1. Using Array.Sort()
The simplest way to sort an array in C# is by using the Array.Sort() method, which sorts the elements in ascending order.
int[] numbers = { 5, 3, 8, 1, 2 };
Array.Sort(numbers);
// numbers = {1, 2, 3, 5, 8}This method works for arrays of primitive types and objects that implement the IComparable interface.
Sorting Strings
string[] fruits = { "Banana", "Apple", "Cherry" };
Array.Sort(fruits);
// fruits = {"Apple", "Banana", "Cherry"}2. Sorting in Descending Order
To sort an array in descending order, you can first sort it in ascending order and then reverse it.
int[] numbers = { 5, 3, 8, 1, 2 };
Array.Sort(numbers);
Array.Reverse(numbers);
// numbers = {8, 5, 3, 2, 1}Alternatively, you can use a custom comparer:
Array.Sort(numbers, (a, b) => b.CompareTo(a));3. Sorting with Custom Comparer
For complex types, you can define a custom comparer to sort based on specific properties.
class Person
{
public string Name { get; set; }
public int Age { get; set; }
}
Person[] people = {
new Person { Name = "Alice", Age = 30 },
new Person { Name = "Bob", Age = 25 },
new Person { Name = "Charlie", Age = 35 }
};
Array.Sort(people, (x, y) => x.Age.CompareTo(y.Age));This sorts the array of Person objects by age in ascending order.
4. Using LINQ for Sorting
LINQ provides a convenient way to sort arrays.
using System.Linq;
int[] numbers = { 5, 3, 8, 1, 2 };
var sortedNumbers = numbers.OrderBy(n => n).ToArray();
// sortedNumbers = {1, 2, 3, 5, 8}For descending order:
var descendingNumbers = numbers.OrderByDescending(n => n).ToArray();
// descendingNumbers = {8, 5, 3, 2, 1}5. Sorting a Portion of an Array
You can sort a specific range within an array using the overloads of Array.Sort().

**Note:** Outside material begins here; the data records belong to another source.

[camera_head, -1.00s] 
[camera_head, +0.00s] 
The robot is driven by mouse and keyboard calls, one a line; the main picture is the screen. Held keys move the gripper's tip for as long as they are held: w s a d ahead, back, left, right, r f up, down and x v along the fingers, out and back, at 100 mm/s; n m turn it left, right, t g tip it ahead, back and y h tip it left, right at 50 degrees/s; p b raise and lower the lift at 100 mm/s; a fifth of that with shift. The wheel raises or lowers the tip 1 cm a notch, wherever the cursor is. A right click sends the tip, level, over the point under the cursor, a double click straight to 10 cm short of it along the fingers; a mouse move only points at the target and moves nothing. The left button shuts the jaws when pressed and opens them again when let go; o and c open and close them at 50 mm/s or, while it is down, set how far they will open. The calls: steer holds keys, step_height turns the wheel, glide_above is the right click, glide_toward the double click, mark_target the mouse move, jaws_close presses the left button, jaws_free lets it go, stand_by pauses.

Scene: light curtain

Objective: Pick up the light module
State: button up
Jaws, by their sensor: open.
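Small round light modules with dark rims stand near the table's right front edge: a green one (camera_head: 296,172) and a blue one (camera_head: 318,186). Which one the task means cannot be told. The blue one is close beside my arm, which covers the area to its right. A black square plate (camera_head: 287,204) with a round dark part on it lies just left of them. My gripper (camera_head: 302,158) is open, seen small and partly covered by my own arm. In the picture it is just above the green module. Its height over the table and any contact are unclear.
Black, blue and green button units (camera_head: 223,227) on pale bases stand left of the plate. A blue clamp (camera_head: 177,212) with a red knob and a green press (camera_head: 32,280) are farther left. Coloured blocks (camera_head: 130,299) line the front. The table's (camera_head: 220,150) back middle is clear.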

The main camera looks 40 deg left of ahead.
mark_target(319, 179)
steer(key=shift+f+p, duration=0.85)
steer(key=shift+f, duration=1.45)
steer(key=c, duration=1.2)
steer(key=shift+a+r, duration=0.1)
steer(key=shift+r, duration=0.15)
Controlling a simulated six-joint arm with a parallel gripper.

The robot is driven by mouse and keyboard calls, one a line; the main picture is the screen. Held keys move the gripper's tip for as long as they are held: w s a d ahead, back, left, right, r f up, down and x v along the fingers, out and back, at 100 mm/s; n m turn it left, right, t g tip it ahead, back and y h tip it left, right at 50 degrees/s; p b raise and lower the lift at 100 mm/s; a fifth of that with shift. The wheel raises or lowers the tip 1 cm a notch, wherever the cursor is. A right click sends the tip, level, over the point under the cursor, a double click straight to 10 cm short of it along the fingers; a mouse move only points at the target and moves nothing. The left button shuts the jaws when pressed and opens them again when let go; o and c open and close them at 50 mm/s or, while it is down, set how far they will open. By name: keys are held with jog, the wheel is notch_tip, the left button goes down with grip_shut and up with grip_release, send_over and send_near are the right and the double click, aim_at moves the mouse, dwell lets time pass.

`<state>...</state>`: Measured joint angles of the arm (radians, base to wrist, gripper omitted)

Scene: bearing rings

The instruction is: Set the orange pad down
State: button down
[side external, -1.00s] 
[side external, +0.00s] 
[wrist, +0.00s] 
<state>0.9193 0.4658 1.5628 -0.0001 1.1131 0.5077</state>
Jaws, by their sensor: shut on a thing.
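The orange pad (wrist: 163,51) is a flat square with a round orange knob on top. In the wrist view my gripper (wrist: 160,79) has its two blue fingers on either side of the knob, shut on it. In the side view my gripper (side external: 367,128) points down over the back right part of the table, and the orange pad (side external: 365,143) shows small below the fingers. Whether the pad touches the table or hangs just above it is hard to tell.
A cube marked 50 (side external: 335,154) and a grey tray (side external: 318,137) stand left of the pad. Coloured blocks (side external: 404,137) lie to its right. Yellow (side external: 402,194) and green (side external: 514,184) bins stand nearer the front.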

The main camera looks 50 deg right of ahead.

int[] numbers = { 5, 3, 8, 1, 2 };
Array.Sort(numbers, 1, 3);
// numbers = {5, 1, 3, 8, 2}This sorts the elements at indices 1 through 3.
6. Sorting Parallel Arrays
If you have two related arrays, you can sort one array and rearrange the other accordingly.
string[] names = { "Alice", "Bob", "Charlie" };
int[] scores = { 90, 85, 95 };
Array.Sort(scores, names);
// scores = {85, 90, 95}
// names = {"Bob", "Alice", "Charlie"}This sorts the scores array and reorders the names array to maintain the association.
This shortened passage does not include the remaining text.